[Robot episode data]
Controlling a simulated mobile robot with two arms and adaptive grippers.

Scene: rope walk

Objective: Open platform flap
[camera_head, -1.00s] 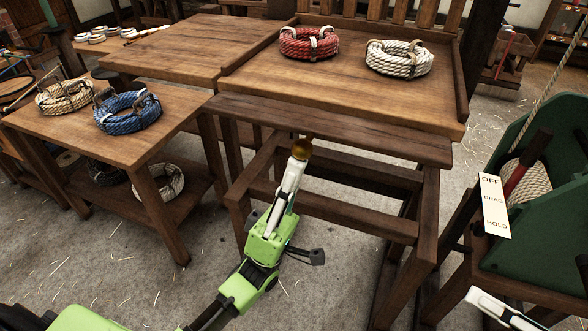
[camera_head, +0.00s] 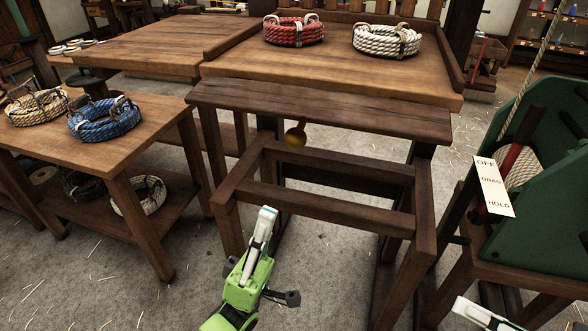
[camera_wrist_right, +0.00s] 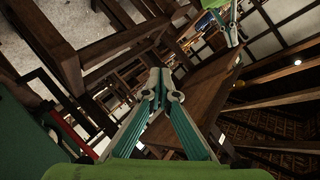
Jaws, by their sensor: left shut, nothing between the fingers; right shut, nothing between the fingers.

==

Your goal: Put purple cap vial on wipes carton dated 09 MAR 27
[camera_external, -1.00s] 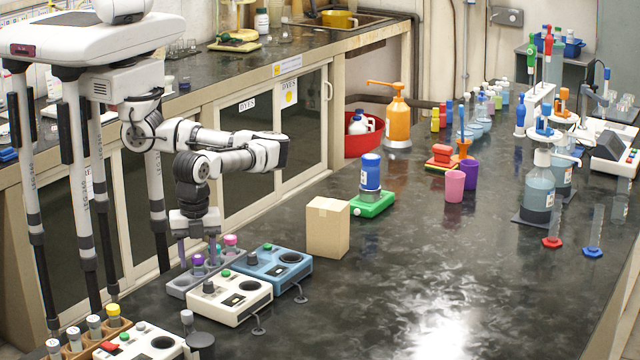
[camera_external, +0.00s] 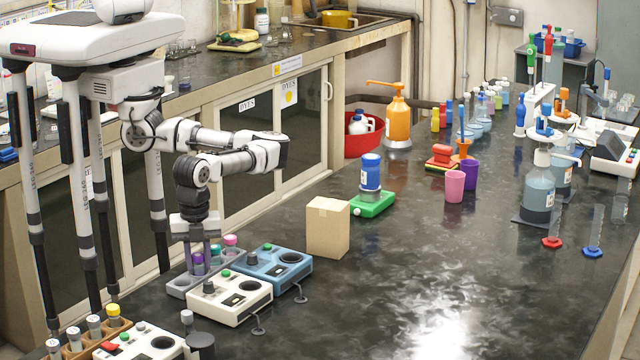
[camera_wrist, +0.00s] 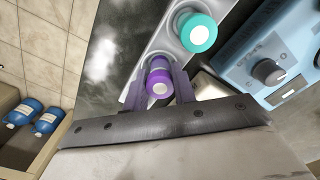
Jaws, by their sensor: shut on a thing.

==

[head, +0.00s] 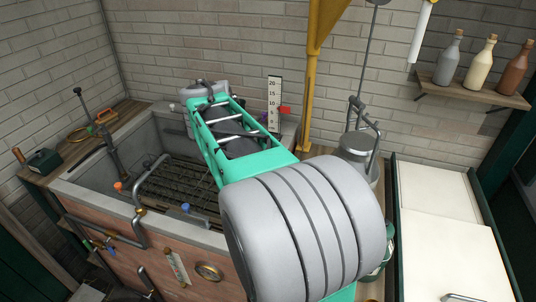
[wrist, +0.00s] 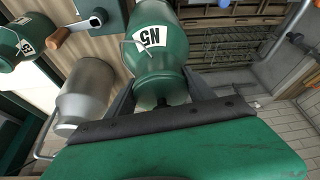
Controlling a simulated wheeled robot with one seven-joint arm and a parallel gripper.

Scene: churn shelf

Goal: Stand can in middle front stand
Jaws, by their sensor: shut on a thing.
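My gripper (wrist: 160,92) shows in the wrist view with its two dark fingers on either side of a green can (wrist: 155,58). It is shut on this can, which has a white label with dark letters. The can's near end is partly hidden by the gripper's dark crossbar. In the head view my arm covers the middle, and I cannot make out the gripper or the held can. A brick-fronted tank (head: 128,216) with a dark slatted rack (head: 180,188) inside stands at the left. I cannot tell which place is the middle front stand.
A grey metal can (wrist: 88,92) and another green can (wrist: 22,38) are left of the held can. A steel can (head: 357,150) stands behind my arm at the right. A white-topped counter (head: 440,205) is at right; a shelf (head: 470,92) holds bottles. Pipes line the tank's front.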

__Exercise__
Your task is to transcribe exactly the lines starting at the line that contains "Controlling a simulated mobile" and ending at the line that contains "Jaws, by their sensor: left", both included. Leave out the pictures.

__Correct result__
Controlling a simulated mobile robot with two arms and adaptive grippers.

Scene: rope walk

Objective: Open platform flap
[camera_head, -1.00s] 
[camera_head, +0.00s] 
[camera_wrist_right, +0.00s] 
Jaws, by their sensor: left shut, nothing between the fingers; right shut, nothing between the fingers.

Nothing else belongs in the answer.